**Stated task**
What is the count of lines in the listing below that hold the string "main"? Reply with that number alone.

◆ ◆ ◆ ◆

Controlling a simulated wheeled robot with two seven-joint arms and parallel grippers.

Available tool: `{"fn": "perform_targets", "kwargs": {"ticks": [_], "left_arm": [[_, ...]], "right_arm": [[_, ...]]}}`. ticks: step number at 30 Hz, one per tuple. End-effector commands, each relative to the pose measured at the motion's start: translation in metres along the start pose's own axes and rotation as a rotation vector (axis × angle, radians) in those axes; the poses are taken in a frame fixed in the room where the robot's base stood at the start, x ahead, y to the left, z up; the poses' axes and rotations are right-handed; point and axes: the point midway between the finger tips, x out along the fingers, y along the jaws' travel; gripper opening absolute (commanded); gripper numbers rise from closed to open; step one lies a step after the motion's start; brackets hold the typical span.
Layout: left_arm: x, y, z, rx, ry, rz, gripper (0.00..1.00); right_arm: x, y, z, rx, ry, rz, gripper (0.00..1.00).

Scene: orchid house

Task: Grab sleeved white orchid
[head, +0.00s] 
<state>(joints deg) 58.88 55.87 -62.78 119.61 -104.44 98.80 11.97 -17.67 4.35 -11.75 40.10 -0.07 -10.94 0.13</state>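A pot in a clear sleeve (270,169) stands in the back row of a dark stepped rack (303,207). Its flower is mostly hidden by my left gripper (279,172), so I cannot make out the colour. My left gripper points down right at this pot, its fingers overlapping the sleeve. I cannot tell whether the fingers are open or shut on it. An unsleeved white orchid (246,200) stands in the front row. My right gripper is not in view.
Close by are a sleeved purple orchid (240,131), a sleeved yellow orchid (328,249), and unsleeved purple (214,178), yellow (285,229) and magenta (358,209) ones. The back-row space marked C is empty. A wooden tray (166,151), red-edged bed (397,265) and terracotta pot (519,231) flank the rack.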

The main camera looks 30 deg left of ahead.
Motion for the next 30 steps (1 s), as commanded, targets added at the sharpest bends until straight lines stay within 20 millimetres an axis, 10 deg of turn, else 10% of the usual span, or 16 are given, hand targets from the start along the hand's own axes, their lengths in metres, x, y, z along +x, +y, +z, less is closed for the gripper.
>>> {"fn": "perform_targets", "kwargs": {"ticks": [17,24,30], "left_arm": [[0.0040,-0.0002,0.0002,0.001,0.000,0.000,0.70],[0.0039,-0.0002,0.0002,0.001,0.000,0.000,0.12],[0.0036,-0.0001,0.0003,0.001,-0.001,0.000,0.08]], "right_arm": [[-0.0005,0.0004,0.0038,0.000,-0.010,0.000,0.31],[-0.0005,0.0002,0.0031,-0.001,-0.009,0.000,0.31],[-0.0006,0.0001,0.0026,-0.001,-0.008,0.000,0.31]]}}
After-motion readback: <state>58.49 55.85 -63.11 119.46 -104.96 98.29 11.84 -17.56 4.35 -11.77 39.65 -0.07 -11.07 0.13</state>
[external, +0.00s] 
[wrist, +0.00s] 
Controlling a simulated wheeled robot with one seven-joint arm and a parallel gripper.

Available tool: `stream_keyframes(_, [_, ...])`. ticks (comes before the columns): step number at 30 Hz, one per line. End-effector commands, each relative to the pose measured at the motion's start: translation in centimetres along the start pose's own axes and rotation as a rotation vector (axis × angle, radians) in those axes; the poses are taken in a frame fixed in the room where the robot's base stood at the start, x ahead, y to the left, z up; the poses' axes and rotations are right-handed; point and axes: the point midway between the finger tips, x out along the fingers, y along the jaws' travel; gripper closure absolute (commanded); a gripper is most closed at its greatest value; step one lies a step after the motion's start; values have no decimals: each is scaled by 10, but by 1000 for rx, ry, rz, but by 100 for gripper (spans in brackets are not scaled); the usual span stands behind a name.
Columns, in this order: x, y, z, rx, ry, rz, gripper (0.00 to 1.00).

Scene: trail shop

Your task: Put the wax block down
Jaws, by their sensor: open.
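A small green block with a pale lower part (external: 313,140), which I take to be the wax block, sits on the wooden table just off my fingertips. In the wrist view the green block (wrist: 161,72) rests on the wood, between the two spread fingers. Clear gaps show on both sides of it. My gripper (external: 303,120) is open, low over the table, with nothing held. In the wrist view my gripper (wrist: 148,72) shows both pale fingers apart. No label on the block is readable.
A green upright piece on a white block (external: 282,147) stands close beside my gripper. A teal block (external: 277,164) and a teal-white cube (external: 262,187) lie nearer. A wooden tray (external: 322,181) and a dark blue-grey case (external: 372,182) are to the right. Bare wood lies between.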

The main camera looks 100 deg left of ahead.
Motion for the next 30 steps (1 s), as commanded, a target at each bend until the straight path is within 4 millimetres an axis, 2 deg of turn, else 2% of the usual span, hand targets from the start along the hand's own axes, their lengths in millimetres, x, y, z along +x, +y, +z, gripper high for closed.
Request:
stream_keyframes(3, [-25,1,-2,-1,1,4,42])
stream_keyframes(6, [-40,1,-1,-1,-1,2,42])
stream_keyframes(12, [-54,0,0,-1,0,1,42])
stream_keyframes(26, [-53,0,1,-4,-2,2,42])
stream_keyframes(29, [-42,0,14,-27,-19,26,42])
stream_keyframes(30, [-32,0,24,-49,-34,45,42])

◆ ◆ ◆ ◆

**Solution**
2